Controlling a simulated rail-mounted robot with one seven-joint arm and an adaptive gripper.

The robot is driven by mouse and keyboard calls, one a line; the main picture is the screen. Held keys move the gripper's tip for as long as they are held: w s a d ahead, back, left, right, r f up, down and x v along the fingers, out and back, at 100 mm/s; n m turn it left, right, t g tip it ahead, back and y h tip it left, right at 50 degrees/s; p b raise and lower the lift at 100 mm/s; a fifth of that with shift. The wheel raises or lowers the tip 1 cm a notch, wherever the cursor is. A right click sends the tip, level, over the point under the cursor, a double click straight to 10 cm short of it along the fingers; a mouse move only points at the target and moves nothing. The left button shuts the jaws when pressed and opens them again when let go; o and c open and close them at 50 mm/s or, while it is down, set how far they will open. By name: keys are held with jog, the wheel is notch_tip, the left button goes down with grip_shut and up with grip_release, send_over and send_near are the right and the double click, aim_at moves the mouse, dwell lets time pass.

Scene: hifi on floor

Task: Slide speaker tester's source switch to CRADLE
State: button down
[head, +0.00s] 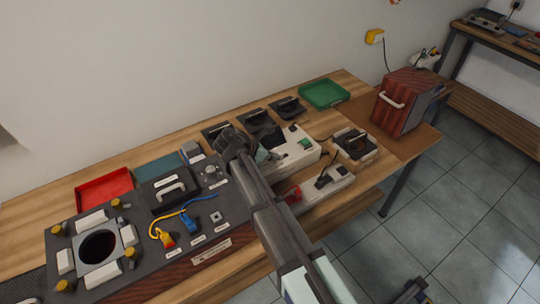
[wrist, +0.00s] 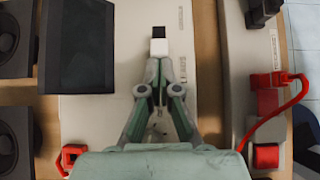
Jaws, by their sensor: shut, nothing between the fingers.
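The cream box that looks like the speaker tester (head: 303,151) stands on the bench, partly behind my arm. It fills the middle of the wrist view (wrist: 100,120), with a dark screen (wrist: 77,45) on its left. A small dark slot with a white piece at its near end, which looks like the source switch (wrist: 159,38), lies just beyond my fingertips. My gripper (wrist: 160,60) is shut and empty over the tester; it also shows in the head view (head: 264,158). I cannot tell whether the fingertips touch the switch.
A second cream unit (wrist: 230,60) with a red plug and cable (wrist: 268,100) stands to the right. Black speakers (wrist: 15,40) line the left. In the head view, a grey test panel (head: 195,235), red tray (head: 104,188), green tray (head: 324,93) and wooden-sided box (head: 402,108) surround it.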

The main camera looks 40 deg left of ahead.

____

[Instructions to follow] Emit an exact copy of the lines from the line bearing "[wrist, +0.00s]" through the last line above, inclusive, and leave the images out.

[Response to this task]
[wrist, +0.00s] 
Jaws, by their sensor: shut, nothing between the fingers.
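The cream box that looks like the speaker tester (head: 303,151) stands on the bench, partly behind my arm. It fills the middle of the wrist view (wrist: 100,120), with a dark screen (wrist: 77,45) on its left. A small dark slot with a white piece at its near end, which looks like the source switch (wrist: 159,38), lies just beyond my fingertips. My gripper (wrist: 160,60) is shut and empty over the tester; it also shows in the head view (head: 264,158). I cannot tell whether the fingertips touch the switch.
A second cream unit (wrist: 230,60) with a red plug and cable (wrist: 268,100) stands to the right. Black speakers (wrist: 15,40) line the left. In the head view, a grey test panel (head: 195,235), red tray (head: 104,188), green tray (head: 324,93) and wooden-sided box (head: 402,108) surround it.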

The main camera looks 40 deg left of ahead.

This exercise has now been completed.